_Short problem_:
Return the full listing exactly as it is written.

_Data segment_:
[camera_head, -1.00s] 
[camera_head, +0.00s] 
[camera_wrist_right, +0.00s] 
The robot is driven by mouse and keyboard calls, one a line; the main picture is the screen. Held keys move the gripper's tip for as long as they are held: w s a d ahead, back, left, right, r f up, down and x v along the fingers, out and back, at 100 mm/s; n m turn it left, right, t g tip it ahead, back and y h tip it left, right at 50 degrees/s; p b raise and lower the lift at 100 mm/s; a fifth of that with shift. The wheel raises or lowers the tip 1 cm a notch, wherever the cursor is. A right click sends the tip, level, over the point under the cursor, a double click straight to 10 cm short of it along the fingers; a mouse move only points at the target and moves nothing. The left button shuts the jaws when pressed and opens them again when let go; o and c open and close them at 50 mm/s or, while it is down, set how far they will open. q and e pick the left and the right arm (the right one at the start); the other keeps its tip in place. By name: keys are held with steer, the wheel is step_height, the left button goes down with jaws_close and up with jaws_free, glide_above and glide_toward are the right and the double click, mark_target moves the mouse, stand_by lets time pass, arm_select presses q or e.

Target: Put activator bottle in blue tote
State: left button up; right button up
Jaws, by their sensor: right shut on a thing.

_Written reply_:
[camera_head, -1.00s] 
[camera_head, +0.00s] 
[camera_wrist_right, +0.00s] 
The robot is driven by mouse and keyboard calls, one a line; the main picture is the screen. Held keys move the gripper's tip for as long as they are held: w s a d ahead, back, left, right, r f up, down and x v along the fingers, out and back, at 100 mm/s; n m turn it left, right, t g tip it ahead, back and y h tip it left, right at 50 degrees/s; p b raise and lower the lift at 100 mm/s; a fifth of that with shift. The wheel raises or lowers the tip 1 cm a notch, wherever the cursor is. A right click sends the tip, level, over the point under the cursor, a double click straight to 10 cm short of it along the fingers; a mouse move only points at the target and moves nothing. The left button shuts the jaws when pressed and opens them again when let go; o and c open and close them at 50 mm/s or, while it is down, set how far they will open. q and e pick the left and the right arm (the right one at the start); the other keeps its tip in place. By name: keys are held with steer, the wheel is step_height, the left button goes down with jaws_close and up with jaws_free, glide_above and glide_toward are the right and the double click, mark_target moves the mouse, stand_by lets time pass, arm_select presses q or e.

Target: Put activator bottle in blue tote
State: left button up; right button up
Jaws, by their sensor: right shut on a thing.

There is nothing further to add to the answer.